• [What is expected] Of the material below, the lines to be retyped are those from the line containing "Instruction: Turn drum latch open" through the line containing "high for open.", inclusive; reproduce them exactly.

>> begin Extracted records

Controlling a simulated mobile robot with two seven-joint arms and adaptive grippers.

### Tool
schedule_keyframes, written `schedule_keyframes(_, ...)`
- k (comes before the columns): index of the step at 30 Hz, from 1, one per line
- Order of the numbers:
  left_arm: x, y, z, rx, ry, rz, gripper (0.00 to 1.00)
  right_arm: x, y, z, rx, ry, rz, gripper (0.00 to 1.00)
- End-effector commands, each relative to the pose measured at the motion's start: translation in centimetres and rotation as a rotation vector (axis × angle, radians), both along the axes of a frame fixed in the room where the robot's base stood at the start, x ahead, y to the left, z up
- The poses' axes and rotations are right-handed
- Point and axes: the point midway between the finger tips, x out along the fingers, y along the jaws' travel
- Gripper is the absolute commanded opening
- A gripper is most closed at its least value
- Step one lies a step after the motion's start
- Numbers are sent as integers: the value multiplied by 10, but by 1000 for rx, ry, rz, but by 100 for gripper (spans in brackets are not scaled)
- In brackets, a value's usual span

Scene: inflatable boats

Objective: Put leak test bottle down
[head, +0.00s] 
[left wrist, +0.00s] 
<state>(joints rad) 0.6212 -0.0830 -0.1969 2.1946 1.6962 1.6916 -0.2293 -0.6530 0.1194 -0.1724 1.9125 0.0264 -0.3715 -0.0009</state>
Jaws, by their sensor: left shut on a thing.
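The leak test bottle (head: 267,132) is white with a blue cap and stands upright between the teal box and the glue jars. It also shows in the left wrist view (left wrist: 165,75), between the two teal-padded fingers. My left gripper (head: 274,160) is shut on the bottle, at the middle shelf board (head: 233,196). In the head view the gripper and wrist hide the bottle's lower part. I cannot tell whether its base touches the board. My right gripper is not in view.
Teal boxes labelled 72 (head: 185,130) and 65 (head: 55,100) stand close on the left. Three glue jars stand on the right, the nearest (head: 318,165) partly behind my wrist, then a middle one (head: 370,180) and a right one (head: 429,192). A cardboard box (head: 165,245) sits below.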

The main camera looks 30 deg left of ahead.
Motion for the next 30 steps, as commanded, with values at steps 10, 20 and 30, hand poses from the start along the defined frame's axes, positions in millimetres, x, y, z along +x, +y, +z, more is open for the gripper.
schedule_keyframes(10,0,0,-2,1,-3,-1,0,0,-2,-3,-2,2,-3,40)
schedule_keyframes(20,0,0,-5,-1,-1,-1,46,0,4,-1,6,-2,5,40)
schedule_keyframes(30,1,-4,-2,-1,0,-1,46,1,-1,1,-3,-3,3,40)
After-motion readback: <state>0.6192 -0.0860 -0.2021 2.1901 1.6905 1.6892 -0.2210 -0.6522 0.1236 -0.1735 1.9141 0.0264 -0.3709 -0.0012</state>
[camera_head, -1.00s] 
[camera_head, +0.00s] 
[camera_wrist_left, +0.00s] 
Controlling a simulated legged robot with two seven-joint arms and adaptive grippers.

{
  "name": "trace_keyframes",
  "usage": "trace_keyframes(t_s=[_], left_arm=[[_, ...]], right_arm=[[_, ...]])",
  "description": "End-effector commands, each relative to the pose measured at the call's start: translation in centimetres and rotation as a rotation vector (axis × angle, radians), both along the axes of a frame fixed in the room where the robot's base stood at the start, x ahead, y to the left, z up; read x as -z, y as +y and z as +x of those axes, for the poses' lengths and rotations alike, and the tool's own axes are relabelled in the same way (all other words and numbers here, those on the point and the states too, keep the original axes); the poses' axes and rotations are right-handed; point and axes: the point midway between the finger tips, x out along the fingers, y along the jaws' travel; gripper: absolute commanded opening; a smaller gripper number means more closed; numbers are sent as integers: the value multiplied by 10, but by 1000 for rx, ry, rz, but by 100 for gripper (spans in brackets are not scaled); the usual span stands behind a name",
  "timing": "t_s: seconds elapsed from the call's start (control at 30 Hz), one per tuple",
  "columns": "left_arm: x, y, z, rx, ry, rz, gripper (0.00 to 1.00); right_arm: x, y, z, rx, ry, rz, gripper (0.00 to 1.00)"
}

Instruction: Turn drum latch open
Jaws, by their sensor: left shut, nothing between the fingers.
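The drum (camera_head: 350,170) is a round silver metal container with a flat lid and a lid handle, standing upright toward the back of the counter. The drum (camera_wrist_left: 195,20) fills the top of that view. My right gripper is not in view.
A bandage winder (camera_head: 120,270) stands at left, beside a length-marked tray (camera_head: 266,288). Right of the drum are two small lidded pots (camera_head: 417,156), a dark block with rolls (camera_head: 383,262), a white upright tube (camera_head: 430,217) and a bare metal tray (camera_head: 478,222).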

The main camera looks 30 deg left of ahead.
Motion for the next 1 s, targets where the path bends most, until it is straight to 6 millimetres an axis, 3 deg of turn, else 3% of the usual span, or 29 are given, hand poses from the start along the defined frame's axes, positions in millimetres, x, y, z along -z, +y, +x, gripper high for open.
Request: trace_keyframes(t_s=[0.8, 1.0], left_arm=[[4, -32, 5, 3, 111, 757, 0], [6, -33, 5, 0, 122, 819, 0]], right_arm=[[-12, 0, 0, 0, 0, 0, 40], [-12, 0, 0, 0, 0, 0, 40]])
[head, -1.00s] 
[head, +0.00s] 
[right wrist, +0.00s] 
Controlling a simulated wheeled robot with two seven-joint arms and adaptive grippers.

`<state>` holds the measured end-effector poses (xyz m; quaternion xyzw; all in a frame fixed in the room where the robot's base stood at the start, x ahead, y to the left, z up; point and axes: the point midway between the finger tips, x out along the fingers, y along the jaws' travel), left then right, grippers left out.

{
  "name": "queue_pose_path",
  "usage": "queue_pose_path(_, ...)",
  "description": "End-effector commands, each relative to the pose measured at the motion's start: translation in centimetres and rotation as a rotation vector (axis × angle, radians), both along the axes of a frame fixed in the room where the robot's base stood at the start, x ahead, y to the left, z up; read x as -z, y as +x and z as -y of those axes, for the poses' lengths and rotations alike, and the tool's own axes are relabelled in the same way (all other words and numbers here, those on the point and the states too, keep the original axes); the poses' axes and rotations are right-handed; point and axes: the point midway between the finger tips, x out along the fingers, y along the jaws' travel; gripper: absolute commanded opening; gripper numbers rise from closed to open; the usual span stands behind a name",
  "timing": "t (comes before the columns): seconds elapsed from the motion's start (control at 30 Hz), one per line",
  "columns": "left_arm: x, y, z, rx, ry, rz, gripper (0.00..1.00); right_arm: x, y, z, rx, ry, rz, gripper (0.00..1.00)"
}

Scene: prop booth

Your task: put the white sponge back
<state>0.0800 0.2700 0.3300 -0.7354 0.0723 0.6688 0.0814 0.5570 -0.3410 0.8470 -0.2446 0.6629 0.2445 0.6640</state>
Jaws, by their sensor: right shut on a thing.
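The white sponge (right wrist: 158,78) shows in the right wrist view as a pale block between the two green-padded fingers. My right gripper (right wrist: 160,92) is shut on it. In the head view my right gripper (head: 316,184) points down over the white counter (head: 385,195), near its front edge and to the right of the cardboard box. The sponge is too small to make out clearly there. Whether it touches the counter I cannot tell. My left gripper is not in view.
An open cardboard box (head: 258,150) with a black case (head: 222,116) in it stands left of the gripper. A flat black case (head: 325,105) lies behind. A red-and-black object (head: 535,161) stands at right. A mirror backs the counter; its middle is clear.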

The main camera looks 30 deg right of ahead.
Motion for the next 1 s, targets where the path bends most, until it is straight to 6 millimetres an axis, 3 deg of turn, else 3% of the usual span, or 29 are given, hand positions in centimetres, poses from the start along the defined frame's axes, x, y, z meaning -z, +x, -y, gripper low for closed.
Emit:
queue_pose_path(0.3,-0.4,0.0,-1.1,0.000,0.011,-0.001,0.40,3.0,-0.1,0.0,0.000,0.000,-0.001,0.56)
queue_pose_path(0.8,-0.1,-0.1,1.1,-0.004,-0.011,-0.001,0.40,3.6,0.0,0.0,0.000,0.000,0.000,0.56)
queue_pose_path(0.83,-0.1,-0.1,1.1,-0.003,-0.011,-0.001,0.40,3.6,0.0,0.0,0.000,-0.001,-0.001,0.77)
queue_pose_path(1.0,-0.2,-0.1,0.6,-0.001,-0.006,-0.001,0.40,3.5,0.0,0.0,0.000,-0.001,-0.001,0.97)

>> end Extracted records

• [Result for this exercise]
Instruction: Turn drum latch open
Jaws, by their sensor: left shut, nothing between the fingers.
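The drum (camera_head: 350,170) is a round silver metal container with a flat lid and a lid handle, standing upright toward the back of the counter. The drum (camera_wrist_left: 195,20) fills the top of that view. My right gripper is not in view.
A bandage winder (camera_head: 120,270) stands at left, beside a length-marked tray (camera_head: 266,288). Right of the drum are two small lidded pots (camera_head: 417,156), a dark block with rolls (camera_head: 383,262), a white upright tube (camera_head: 430,217) and a bare metal tray (camera_head: 478,222).

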The main camera looks 30 deg left of ahead.
Motion for the next 1 s, targets where the path bends most, until it is straight to 6 millimetres an axis, 3 deg of turn, else 3% of the usual span, or 29 are given, hand poses from the start along the defined frame's axes, positions in millimetres, x, y, z along -z, +y, +x, gripper high for open.

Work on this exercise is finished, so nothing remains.